:: Instructions to follow ::
Both boundary lines count: repeat, exactly and alone, the lines from the one containing "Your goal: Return" to the one containing "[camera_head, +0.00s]", with pictures left out.

:: Dataset content ::
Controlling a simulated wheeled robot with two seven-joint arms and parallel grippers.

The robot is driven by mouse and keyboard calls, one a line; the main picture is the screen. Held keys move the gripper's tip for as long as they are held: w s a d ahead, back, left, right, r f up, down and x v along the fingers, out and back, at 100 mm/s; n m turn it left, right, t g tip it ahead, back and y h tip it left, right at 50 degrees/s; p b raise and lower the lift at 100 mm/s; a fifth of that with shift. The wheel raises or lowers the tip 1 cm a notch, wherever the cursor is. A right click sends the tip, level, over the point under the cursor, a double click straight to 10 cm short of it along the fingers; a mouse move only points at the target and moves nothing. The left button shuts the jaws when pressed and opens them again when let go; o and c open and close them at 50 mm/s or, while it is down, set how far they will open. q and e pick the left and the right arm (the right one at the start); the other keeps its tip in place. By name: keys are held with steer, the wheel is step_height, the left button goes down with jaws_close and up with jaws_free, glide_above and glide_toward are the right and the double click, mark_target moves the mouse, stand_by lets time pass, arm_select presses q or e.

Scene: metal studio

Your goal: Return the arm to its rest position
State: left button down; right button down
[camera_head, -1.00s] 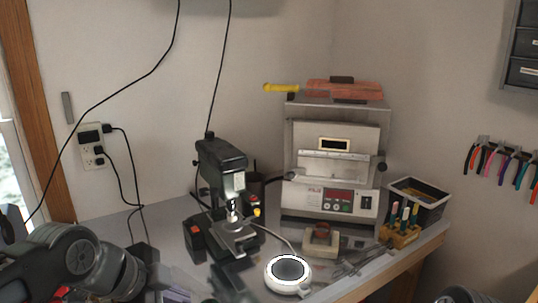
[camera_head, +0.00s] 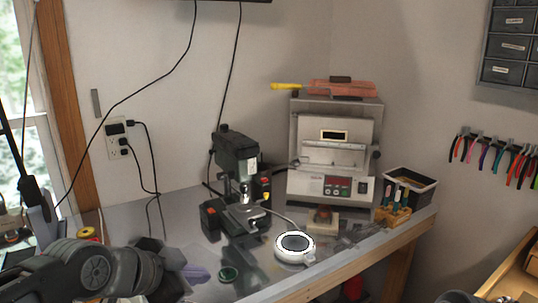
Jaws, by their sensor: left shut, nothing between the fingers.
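My left arm (camera_head: 95,272) comes in from the lower left, dark grey and low over the near left part of the metal bench (camera_head: 150,212). My left gripper (camera_head: 182,264) is at its right end, above the bench and left of a small green round item (camera_head: 229,274). It is shut and holds nothing. Its fingers are hard to make out against the bench. My right gripper is not in view.
A small drill press (camera_head: 238,160), a kiln (camera_head: 333,150), a white round device (camera_head: 294,247), a dark bin (camera_head: 411,186) and a yellow tool holder (camera_head: 393,215) stand on the bench. Pliers (camera_head: 490,152) hang on the right wall. A window (camera_head: 18,90) is at left.

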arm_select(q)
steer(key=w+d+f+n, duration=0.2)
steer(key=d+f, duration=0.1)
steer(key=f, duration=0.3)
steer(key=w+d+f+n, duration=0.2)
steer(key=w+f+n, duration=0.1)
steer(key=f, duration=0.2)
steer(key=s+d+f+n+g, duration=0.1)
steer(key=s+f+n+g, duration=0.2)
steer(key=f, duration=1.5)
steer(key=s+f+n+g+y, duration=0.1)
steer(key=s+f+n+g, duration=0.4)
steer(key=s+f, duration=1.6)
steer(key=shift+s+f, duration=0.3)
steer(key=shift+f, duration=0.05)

:: Output below ::
Your goal: Return the arm to its rest position
State: left button down; right button down
[camera_head, -1.00s] 
[camera_head, +0.00s] 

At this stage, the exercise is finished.